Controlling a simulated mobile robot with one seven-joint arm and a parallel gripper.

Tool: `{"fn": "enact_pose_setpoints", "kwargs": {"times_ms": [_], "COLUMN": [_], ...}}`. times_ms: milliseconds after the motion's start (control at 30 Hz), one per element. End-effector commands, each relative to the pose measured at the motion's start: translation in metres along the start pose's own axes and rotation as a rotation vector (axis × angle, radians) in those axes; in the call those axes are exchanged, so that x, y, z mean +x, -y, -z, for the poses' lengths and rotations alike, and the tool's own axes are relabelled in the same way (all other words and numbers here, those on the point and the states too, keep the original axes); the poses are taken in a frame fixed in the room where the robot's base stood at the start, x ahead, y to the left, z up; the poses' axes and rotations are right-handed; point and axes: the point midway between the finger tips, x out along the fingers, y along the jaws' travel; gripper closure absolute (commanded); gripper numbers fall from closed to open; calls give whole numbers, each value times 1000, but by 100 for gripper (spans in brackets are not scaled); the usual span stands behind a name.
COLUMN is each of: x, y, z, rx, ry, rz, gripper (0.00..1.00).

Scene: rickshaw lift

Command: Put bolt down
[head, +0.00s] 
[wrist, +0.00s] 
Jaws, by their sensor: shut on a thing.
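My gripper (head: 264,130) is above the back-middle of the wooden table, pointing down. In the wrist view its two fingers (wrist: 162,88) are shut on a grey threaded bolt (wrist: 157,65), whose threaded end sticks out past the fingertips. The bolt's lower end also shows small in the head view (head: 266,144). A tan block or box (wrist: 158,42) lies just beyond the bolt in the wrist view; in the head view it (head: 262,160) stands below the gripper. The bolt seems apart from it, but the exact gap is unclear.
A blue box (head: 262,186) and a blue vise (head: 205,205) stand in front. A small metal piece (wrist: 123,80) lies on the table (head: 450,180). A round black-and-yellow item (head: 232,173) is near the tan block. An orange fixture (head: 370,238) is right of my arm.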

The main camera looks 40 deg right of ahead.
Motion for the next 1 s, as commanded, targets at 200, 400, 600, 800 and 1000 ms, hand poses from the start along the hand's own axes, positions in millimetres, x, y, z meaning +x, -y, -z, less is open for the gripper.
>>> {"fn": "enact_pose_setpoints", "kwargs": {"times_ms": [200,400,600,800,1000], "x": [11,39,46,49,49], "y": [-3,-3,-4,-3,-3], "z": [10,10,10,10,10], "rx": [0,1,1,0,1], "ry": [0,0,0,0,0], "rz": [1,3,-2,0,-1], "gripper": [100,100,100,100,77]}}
* * *
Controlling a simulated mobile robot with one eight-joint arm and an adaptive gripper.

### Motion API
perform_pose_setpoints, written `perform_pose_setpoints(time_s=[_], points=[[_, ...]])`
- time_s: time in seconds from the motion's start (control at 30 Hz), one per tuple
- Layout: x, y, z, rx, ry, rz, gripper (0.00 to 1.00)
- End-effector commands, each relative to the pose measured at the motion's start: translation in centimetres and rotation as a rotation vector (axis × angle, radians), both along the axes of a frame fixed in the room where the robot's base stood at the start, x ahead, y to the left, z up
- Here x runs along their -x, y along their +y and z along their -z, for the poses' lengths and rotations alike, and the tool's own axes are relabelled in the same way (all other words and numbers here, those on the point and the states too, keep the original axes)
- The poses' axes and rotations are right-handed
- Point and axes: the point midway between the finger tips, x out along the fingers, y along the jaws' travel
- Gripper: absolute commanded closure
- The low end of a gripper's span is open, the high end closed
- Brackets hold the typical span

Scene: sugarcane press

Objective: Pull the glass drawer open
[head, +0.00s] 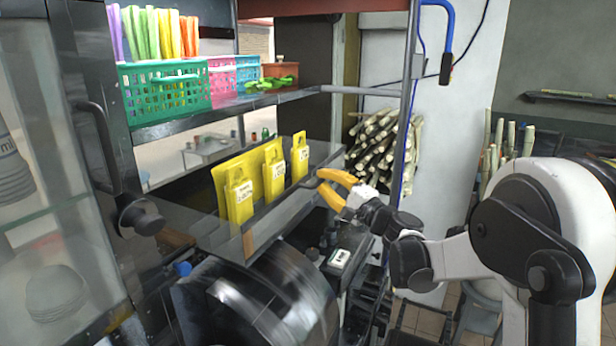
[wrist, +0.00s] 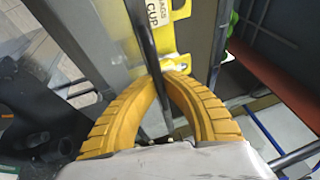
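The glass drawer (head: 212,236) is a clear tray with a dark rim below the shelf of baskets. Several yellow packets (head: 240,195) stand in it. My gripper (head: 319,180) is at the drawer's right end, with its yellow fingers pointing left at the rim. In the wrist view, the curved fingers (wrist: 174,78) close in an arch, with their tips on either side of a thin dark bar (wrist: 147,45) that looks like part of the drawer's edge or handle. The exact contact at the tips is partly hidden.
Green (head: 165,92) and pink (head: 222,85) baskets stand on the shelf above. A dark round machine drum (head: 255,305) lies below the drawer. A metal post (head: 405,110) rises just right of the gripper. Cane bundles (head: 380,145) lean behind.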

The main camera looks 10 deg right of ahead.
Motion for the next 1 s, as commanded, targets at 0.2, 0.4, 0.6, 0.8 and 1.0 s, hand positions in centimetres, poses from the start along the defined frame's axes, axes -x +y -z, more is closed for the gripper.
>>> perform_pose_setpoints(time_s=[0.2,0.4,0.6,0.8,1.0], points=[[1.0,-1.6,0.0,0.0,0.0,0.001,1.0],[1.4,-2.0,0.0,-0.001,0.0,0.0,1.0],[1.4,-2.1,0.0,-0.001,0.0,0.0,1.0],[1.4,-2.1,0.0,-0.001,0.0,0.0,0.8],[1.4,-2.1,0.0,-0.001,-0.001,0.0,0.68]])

* Short problem *
Find every line holding the word "Scene"; give their count and nothing else.

* Result for this exercise *
2